Wauwatosa’s new identity and marketing campaign won’t necessarily have this destructive effect on the parkways, nor should it. But if economic development is allowed to trump land preservation and the public’s enjoyment of nature then the danger is as real here as it is elsewhere. The citizens of Wauwatosa should be particularly concerned that the Community Development Authority is empowered to negotiate privately – without public input – even when development plans involve public land and taxpayers’ funds.
A scenic natural area along Underwood Parkway.
The consultants who recommended the new brand to city officials wisely identified the parkways as among Wauwatosa’s most valued assets. The Mayor wants to use the new marketing strategy to “make a buzz around Wauwatosa.” A truly innovative idea would be to promote Wauwatosa and Milwaukee as cities where people can enjoy nature and places that protect natural areas. Let’s make a buzz about the indisputable importance of the parkways and the nearness of nature to the quality of life in our community. Economic development and the public interest both would benefit from this approach.

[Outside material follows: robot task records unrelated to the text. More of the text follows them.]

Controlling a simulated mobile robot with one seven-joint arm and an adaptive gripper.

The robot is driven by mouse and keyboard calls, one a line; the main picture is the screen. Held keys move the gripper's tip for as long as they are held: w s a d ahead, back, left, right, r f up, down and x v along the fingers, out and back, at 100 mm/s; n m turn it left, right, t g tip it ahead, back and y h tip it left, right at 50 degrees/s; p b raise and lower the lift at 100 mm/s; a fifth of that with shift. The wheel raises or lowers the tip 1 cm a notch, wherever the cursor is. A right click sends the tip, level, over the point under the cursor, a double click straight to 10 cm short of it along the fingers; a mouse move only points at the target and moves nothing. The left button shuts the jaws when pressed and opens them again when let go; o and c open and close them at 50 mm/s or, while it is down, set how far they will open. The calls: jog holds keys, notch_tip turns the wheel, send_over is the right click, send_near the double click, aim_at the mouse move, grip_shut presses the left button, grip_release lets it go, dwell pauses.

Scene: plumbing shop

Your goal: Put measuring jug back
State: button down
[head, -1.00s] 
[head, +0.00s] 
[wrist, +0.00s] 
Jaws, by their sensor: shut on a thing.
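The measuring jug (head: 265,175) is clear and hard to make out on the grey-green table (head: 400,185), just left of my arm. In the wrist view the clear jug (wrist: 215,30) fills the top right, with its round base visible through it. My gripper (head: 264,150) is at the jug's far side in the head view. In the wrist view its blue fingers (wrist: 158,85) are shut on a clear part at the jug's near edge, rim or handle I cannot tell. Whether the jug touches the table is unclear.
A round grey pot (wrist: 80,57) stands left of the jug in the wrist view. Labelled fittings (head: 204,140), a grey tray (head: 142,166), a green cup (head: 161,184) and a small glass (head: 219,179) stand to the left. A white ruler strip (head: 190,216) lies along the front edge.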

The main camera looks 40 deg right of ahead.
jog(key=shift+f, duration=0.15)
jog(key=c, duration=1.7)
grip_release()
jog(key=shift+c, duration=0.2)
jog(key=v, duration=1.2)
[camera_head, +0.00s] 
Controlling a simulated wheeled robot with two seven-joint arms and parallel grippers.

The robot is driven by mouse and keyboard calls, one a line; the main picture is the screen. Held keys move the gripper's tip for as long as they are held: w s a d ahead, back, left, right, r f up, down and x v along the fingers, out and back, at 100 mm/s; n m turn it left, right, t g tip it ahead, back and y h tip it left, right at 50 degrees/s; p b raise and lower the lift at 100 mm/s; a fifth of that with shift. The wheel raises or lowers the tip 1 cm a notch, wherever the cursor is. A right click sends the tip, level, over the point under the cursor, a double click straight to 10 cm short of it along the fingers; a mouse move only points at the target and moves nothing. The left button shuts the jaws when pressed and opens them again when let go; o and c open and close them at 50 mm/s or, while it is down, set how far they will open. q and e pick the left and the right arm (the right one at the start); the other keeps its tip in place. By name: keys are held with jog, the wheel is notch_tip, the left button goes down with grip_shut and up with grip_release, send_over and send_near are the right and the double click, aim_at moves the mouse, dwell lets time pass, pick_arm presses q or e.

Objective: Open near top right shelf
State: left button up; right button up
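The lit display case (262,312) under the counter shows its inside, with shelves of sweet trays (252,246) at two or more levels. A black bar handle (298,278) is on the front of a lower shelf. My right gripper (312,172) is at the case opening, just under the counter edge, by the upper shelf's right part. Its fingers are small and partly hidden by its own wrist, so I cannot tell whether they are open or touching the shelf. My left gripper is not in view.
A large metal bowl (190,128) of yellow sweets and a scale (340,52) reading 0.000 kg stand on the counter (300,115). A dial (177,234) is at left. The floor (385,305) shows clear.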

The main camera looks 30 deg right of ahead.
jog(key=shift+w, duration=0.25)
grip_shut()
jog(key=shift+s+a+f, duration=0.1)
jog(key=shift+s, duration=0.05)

A view of High Pointe Office Center from Underwood Parkway.
Economic development is essential. Wauwatosa and Milwaukee have plenty of places that need revitalization. Development should be sensitive to the public’s enjoyment of the parks and parkways; it should occur in locations that will never compromise their value. This includes consideration of the views from the parks and not just the attraction of the views into the parks. The recently created overlay-zoning district for the Milwaukee River Greenway should serve as a model for development in ecologically sensitive areas. Milwaukee County really is blessed with an abundance of nature – that’s something worth creating a buzz around.